--- DO THIS ---
Return verbatim everything from the first line through the line that contains "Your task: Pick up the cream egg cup", and stop there.

--- DATA ---
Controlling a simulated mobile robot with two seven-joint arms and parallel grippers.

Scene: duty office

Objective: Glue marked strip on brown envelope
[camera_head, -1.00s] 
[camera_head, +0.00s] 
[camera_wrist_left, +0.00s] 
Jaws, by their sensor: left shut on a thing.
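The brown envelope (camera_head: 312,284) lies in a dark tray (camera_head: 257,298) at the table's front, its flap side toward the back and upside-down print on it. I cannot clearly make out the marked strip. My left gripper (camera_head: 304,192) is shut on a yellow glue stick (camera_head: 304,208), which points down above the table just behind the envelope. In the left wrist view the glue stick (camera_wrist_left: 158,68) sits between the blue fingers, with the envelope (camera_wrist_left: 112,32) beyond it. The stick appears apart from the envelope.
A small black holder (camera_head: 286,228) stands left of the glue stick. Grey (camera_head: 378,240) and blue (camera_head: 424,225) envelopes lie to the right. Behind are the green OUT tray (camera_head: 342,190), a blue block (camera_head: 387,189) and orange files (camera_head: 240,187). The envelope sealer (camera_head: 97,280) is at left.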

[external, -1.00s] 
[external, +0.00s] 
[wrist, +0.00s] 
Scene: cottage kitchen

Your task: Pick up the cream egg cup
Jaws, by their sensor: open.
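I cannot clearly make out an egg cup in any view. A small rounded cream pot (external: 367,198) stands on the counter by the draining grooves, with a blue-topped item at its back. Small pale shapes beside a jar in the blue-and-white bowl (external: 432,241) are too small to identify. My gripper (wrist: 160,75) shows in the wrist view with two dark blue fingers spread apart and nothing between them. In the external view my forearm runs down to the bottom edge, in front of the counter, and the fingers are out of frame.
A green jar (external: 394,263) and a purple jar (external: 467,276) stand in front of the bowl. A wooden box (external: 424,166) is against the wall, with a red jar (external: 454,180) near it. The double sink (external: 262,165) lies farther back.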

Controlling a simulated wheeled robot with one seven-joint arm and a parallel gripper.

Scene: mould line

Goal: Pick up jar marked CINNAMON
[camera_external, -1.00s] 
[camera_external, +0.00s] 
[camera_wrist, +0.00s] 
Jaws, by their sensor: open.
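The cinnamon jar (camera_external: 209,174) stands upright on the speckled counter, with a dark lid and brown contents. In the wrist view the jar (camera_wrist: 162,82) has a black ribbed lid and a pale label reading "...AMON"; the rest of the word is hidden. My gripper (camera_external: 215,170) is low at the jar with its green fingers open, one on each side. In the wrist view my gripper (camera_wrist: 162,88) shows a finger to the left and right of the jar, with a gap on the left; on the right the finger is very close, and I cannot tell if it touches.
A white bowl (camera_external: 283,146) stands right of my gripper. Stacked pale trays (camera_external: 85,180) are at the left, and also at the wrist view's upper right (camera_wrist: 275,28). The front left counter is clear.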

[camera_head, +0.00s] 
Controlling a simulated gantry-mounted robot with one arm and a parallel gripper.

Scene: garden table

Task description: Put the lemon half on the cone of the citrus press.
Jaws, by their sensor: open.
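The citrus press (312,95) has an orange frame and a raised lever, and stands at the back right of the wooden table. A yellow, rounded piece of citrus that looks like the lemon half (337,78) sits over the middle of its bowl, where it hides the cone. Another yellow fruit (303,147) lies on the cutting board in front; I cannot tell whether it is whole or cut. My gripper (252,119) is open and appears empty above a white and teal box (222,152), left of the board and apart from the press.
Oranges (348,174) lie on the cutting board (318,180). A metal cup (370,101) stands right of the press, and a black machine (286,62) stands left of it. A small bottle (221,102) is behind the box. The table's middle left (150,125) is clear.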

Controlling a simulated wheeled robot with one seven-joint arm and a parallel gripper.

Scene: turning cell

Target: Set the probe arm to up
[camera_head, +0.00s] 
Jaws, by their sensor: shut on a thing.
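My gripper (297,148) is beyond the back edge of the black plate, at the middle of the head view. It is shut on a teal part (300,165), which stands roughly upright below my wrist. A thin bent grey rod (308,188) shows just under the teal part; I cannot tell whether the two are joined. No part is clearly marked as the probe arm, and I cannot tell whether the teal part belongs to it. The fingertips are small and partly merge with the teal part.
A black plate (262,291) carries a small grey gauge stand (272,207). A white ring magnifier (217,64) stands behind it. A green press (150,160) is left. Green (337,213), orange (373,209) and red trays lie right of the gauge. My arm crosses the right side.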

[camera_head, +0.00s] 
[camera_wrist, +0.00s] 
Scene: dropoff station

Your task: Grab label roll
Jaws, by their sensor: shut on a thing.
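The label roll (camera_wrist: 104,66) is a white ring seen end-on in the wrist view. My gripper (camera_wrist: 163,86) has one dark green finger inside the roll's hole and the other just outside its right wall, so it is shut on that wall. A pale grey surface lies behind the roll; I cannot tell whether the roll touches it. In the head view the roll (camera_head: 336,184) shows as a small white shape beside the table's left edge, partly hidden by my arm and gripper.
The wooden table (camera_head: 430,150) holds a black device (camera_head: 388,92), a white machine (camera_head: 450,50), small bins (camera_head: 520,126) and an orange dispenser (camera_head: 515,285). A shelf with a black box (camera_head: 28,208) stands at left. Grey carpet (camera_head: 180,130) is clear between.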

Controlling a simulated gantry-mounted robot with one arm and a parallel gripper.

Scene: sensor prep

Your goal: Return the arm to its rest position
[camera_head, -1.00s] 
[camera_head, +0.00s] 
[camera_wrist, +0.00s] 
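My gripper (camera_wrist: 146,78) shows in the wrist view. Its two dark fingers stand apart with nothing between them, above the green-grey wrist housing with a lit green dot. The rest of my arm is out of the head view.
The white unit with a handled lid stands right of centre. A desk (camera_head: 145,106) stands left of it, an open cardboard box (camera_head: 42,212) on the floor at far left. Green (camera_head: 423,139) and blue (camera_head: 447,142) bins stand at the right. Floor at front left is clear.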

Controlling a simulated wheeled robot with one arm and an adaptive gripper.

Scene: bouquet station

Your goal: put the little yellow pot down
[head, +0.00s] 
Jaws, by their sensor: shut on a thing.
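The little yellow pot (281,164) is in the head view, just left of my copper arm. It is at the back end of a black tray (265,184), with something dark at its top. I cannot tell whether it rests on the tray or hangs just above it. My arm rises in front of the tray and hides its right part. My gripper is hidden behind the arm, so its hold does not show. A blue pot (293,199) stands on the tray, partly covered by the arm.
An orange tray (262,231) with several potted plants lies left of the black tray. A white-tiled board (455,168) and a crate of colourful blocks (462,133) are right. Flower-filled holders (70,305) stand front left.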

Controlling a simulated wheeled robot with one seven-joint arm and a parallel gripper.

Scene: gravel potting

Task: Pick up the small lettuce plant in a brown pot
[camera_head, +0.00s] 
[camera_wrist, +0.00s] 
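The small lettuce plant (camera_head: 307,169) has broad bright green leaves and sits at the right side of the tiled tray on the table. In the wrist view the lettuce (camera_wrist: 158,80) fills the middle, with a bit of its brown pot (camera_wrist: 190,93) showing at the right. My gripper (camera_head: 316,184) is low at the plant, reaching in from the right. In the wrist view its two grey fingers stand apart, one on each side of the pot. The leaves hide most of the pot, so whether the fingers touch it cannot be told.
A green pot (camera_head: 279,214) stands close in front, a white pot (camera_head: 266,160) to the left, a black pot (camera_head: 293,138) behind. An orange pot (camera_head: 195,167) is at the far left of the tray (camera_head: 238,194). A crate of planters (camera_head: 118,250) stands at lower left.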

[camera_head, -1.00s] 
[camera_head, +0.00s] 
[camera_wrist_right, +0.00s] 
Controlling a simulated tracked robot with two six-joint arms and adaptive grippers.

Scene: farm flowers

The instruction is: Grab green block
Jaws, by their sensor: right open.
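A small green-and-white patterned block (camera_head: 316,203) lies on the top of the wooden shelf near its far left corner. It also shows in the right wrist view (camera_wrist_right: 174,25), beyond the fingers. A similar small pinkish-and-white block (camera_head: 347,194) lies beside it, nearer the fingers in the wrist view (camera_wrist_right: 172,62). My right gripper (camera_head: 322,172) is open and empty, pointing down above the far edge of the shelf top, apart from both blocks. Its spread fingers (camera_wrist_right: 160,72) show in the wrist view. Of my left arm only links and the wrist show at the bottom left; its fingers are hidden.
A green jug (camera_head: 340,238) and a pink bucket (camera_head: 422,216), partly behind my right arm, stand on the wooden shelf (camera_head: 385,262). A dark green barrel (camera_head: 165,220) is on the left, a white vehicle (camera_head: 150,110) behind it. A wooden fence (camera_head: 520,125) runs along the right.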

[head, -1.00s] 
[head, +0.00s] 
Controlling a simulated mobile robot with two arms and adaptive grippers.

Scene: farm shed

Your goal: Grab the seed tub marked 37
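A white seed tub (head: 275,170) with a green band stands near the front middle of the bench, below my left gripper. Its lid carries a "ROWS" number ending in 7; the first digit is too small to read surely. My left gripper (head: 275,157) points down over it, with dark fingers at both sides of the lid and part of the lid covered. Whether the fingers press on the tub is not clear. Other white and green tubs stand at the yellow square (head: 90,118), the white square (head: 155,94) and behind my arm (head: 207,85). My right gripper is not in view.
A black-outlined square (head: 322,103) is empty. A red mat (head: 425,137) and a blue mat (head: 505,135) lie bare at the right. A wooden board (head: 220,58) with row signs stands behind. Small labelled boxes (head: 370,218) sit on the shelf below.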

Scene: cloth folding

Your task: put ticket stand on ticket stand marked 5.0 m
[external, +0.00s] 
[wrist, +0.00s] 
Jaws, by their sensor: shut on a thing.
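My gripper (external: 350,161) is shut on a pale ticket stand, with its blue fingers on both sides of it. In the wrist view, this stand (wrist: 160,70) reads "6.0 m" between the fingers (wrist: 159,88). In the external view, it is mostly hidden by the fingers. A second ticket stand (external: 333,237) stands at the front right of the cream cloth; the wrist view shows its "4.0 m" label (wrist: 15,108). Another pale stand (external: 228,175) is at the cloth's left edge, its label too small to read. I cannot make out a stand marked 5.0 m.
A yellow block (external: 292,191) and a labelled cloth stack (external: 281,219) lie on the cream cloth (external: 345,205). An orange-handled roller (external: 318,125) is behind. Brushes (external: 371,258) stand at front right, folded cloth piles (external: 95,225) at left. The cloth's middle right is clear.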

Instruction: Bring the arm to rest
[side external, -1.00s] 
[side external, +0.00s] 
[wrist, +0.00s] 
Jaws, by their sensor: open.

--- ANSWER TO THE PROBLEM ---
Controlling a simulated mobile robot with two seven-joint arms and parallel grippers.

Scene: duty office

Objective: Glue marked strip on brown envelope
[camera_head, -1.00s] 
[camera_head, +0.00s] 
[camera_wrist_left, +0.00s] 
Jaws, by their sensor: left shut on a thing.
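The brown envelope (camera_head: 312,284) lies in a dark tray (camera_head: 257,298) at the table's front, its flap side toward the back and upside-down print on it. I cannot clearly make out the marked strip. My left gripper (camera_head: 304,192) is shut on a yellow glue stick (camera_head: 304,208), which points down above the table just behind the envelope. In the left wrist view the glue stick (camera_wrist_left: 158,68) sits between the blue fingers, with the envelope (camera_wrist_left: 112,32) beyond it. The stick appears apart from the envelope.
A small black holder (camera_head: 286,228) stands left of the glue stick. Grey (camera_head: 378,240) and blue (camera_head: 424,225) envelopes lie to the right. Behind are the green OUT tray (camera_head: 342,190), a blue block (camera_head: 387,189) and orange files (camera_head: 240,187). The envelope sealer (camera_head: 97,280) is at left.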

[external, -1.00s] 
[external, +0.00s] 
[wrist, +0.00s] 
Scene: cottage kitchen

Your task: Pick up the cream egg cup

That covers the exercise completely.